Chapter 2, titled “A Wounded Land”, lays out the pseudoscience at the heart of the colonial project and how that was used to try to flush out the Land and Freedom Army (the Mau Mau). Wa Thiong’o, who had relatives in the Mau Mau, renders this aspect of Kenyan history with chilling sensitivity and proximity.
Because the book is centred on his life as a student in Uganda, he draws this link to Kenya by explaining that Idi Amin’s rise to the top was precipitated by his enthusiasm for collecting the decapitated heads of Mau Mau fighters for the British.
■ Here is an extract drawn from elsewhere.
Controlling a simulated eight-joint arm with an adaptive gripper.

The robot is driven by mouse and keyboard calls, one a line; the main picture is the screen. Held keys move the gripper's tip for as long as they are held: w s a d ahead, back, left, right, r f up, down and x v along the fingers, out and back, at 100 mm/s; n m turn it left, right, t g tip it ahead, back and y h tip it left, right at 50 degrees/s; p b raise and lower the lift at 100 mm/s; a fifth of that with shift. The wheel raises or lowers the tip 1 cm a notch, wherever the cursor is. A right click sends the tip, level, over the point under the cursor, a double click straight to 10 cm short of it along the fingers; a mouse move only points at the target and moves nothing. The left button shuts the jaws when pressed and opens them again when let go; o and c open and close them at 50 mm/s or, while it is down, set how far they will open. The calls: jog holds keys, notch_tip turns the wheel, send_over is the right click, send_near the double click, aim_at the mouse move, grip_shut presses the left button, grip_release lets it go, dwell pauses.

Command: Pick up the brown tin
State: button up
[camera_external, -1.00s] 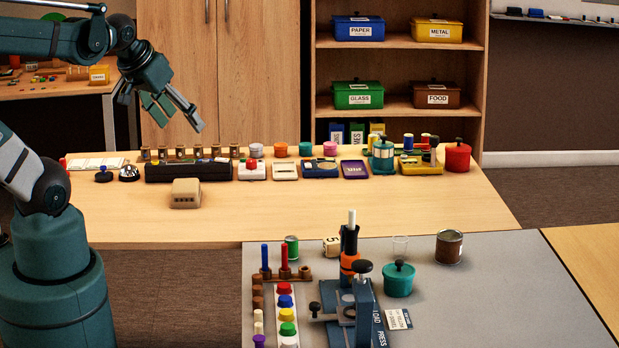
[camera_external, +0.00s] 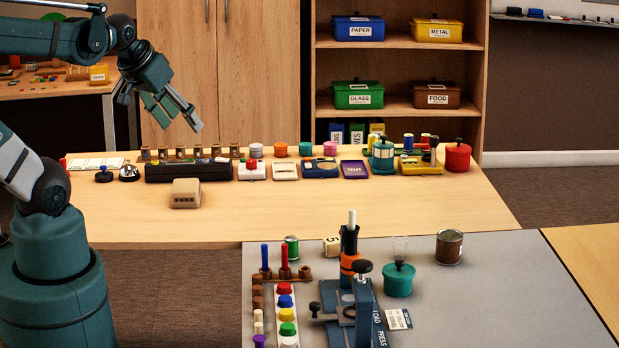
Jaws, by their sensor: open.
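The brown tin (camera_external: 449,247) stands upright on the grey-topped table (camera_external: 510,300), near its far edge and right of the teal lidded pot. It has a pale label on its right side. My gripper (camera_external: 178,116) is open and empty at the upper left, in front of the wooden cabinet doors. It is high up and far to the left of the tin, touching nothing.
The teal pot (camera_external: 398,280) and a clear cup (camera_external: 400,247) stand left of the tin. A blue press (camera_external: 363,310), a green tin (camera_external: 291,248) and colored pieces fill the grey table's left part. The wooden table (camera_external: 340,212) behind holds a row of items. The grey table's right side is clear.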

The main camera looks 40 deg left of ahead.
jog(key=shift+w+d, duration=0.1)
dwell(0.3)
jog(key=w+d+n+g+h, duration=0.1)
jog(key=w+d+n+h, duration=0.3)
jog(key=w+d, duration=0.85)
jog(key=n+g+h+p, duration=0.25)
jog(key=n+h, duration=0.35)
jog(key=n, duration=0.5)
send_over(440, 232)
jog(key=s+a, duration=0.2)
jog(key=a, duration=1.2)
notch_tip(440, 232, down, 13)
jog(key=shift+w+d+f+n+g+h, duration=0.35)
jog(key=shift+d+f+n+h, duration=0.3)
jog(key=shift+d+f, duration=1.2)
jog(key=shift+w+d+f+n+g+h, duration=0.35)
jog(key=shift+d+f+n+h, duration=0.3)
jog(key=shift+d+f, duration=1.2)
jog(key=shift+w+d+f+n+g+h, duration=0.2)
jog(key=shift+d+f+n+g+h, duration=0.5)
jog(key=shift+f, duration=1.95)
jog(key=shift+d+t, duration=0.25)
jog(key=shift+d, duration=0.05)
The more Amin collected, the higher up he climbed the ranks of the colonial army.
After taking power from Milton Obote in a coup in 1971, Amin forced a large number of Makerere staff into exile, which saw a decline of the university’s stature as an institution that had punched above its weight.
Wa Thiong’o describes Makerere as a contradictory paradise — an enabling environment for learning filled with academic and artistic misfits but also the accoutrements of the colonial era. Studying English literature, Wa Thiong’o and a circle of friends form a study group, which enabled them to bring to life texts that appeared dead in the classroom context.
He is also drawn to the university’s extracurricular life: the social dances for which he needs ballroom lessons to thrive, the camaraderie and decorum of his residence, Northcote, and the need to maintain its prestige in the annual theatre contest.
Wa Thiong’o throws himself wholeheartedly into the scripting of plays, his second attempt rising to the top of the university’s heap in 1962.
The half-decade Wa Thiong’o spends at the university is a highly productive period, yielding two novels (Weep Not Child and The River Between, both published after his student days), one major play, two one-act plays, nine short stories and more than 60 pieces of journalism. He writes: “I was confident I had redefined the limits of what it means to be a student. I started worrying about jobs.”
Birth of a Dream Weaver is elliptical in structure, with the author focusing on one seminal project at a time and occasionally letting the world in on his life as a family man. These passages are few and far between. Mostly the reader feels he is on a merry-go-round of campus years.
There’s a certain degree of claustrophobia to these sections, which lets up periodically. He does so when he develops the tension around the production of The Black Hermit, a difficult but ultimately exhilarating and successful staging that turns out to be an enormous confidence boost for the budding playwright.
There are also the dizzying few days of the First International Conference of Writers of the English Expression in 1962. During this gathering, Wa Thiong’o is thrust among the best of the best, walking Harlem Renaissance lynchpin Langston Hughes around a narrow shebeen district in Kampala and having one of his short stories dissected by Bloke Modisane, one of the Drum generation of writers.
He hands one of his manuscripts to Chinua Achebe, who later plays a role in getting it published. Wa Thiong’o is initially apprehensive and Achebe is seemingly aloof, not managing to get through it in its entirety.
But it is the South African writer and critic, Lewis Nkosi, who sums up the mood of the festival, writing in The Guardian that the writers are “mostly young, impatient and sardonic, talking endlessly about the problems of creation and looking, while doing so, as though they were amazed that fate had entrusted them with the task of interpreting a continent to the world”.
In the latter passages, Wa Thiong’o is foisted back into Kenya and begins to make a living as a journalist while pursuing his dream of being a published author.
Wa Thiong’o maintains a tempered nature throughout the writing of his memoir, the fourth in his ouevre. At some points, the prose is dry and the descriptions of college life are mundane, only enhanced by the characters rather than the events themselves. But one emerges with a fresh understanding of life in the protectorate that was Uganda versus the stridency that was colonialism in Kenya.
Although he doesn’t labour the point, Wa Thiong’o illustrates how political circumstances compel the production of art and invariably, through a confluence of factors, shape the direction it will take.